Contempt of court hearing following SLCC’s attempt to recover file ends in award of costs
A contempt of court hearing linked to the Scottish Legal Complaints Commission’s (SLCC) attempts to recover a file has ended with contempt not being upheld against a solicitor, but with costs awarded.
The hearing at the Inner House of the Court of Session was ordered in relation to a solicitor’s behaviour towards the court processes during a process through which the SLCC was seeking to recover files to investigate a complaint.
While the court found that the solicitor’s actions did not meet the test for contempt of wilful action, ie they were not proven beyond all reasonable doubt, the court did find the solicitor liable for expenses incurred in the proceedings.

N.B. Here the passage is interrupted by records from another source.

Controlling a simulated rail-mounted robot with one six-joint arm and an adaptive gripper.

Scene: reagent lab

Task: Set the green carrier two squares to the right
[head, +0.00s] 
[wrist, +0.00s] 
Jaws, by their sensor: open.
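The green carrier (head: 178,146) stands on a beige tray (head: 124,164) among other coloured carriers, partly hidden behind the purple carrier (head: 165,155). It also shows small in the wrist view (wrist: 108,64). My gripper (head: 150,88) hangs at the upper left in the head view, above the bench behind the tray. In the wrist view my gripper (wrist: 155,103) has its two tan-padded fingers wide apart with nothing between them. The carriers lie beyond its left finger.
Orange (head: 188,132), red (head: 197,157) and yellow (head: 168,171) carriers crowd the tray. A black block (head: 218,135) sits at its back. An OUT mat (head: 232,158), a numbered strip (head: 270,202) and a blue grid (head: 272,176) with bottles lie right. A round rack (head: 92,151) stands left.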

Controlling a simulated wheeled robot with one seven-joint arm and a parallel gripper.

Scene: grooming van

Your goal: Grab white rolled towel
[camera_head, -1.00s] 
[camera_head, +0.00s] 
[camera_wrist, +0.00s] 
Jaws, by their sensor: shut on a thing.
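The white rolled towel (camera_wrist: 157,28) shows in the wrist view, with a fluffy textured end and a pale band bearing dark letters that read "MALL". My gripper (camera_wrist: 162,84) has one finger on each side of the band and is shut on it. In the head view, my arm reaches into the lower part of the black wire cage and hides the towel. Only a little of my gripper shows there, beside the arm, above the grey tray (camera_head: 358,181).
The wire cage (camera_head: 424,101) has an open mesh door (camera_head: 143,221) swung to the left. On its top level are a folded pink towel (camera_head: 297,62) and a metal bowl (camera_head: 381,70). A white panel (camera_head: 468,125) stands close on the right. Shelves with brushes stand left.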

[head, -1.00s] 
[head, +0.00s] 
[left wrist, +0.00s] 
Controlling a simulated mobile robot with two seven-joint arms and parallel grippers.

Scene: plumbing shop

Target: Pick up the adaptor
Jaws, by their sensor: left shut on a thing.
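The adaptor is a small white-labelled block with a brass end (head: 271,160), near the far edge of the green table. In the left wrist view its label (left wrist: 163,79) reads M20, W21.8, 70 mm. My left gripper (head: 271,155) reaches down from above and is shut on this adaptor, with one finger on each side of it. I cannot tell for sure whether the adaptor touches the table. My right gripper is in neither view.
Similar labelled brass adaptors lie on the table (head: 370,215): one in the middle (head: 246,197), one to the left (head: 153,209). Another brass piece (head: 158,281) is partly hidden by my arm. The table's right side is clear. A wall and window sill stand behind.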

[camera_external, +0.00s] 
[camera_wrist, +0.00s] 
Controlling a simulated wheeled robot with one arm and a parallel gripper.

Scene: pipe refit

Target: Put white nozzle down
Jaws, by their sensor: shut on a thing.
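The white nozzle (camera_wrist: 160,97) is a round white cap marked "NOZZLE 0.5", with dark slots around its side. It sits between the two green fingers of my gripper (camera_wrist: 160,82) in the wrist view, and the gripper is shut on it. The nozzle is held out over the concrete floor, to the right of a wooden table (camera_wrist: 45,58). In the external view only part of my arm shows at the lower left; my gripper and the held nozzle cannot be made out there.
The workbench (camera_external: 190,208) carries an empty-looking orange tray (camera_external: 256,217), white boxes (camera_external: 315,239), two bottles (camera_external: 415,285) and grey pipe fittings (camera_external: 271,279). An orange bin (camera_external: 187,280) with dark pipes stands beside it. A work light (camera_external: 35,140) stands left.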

Neil Stevenson, chief executive, said: “The SLCC began this action to access a file we need and have a statutory right to access. To see it end in a contempt of court hearing – an incredibly serious, stressful, and costly experience for the solicitor involved – is staggering. We cannot imagine this is a situation any solicitor would want to find themselves in.

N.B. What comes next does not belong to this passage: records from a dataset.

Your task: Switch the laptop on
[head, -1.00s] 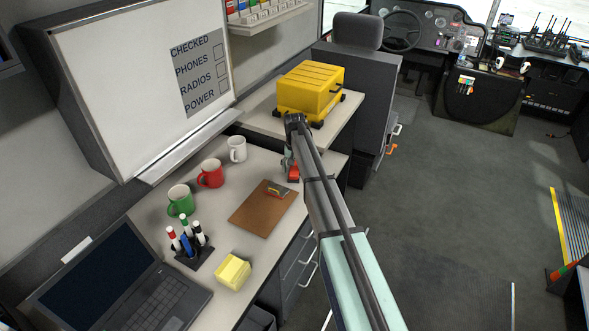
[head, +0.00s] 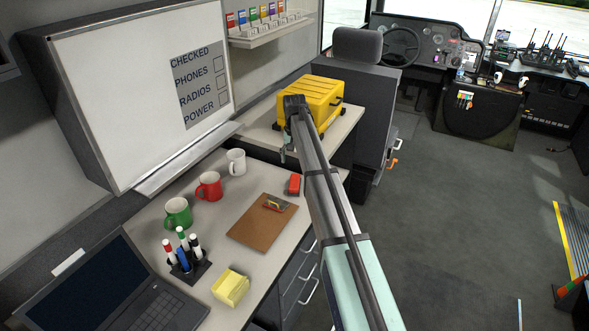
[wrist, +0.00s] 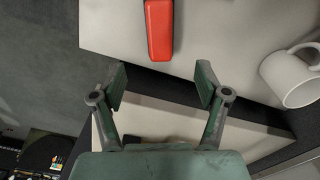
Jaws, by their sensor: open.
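The black laptop (head: 158,300) stands open at the lower left of the desk in the head view, cut off by the frame's edge. Its screen (head: 92,283) is dark and its keyboard faces up. My gripper (head: 287,155) is at the far end of the desk, well away from the laptop, and shows small below my arm. In the wrist view my gripper (wrist: 161,92) is open with nothing between its fingers. A red object (wrist: 159,30) lies on the desk ahead of the fingers, apart from them. The laptop is outside the wrist view.
On the desk stand a green mug (head: 177,213), a red mug (head: 208,186), a white mug (head: 236,162), a marker holder (head: 187,262), a clipboard (head: 255,232) and a yellow block (head: 231,288). A yellow case (head: 318,98) stands behind. The floor at right is mostly clear.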

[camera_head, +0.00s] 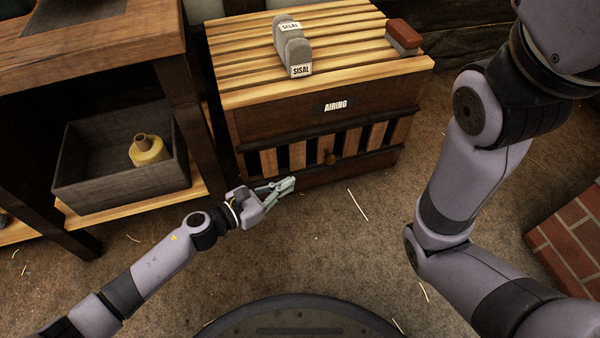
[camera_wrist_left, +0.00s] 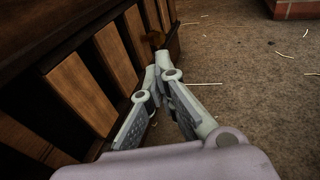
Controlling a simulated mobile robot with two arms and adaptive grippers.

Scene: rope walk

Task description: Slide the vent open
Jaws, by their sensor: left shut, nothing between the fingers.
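The vent (camera_head: 312,152) is a row of upright wooden slats with dark gaps, low on the front of the wooden cabinet labelled AIRING. A round brown knob (camera_head: 329,158) sticks out right of the vent's middle. In the left wrist view, the slats (camera_wrist_left: 117,58) run along the left side, and the knob (camera_wrist_left: 154,38) shows just beyond the fingertips. My left gripper (camera_head: 292,183) is shut and empty, in front of the cabinet's lower edge, left of the knob and apart from it in the head view. My right arm shows at the right, but its gripper is out of view.
Grey SISAL blocks (camera_head: 292,48) and a red-topped brush (camera_head: 403,36) sit on the slatted cabinet top. At left, a grey bin (camera_head: 120,188) holds a yellow spool (camera_head: 149,151). Bricks (camera_head: 572,240) stand at the right. The floor before the cabinet is clear except for straw bits.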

“We also have another action underway against this same firm in relation to another client complaint, which will have to start this process again from scratch. At a time when we’re consulting on our budget and the levy paid by solicitors, it’s important to note the significant staff time and legal costs which we’re expending on attempts to access files to which we have a statutory right.
“While it is reassuring to see the court taking these matters seriously, this route simply does not achieve a swift resolution of these complaints for any of the parties involved, nor a streamlined complaints and regulatory process which can command public trust.
“We are also deeply concerned that the narrow focus of this action meant that the hearing was focused on the solicitor’s situation and actions, with no discussion of the associated public protection issues or the impact on individual clients. With these arguments now rehearsed in public, in front of a key part of the regulatory system, we hope swift regulatory action is taken.
“More broadly, we remain concerned that those primarily responsible for regulation of the legal profession have taken little interest in this systemic issue in terms of non-compliance with the law within the sector. We’ve been flagging this issue for years, for example in our annual report. In that time hundreds of members of the public have had their cases delayed, and we feel it’s shocking abrogation of responsibility by regulators.”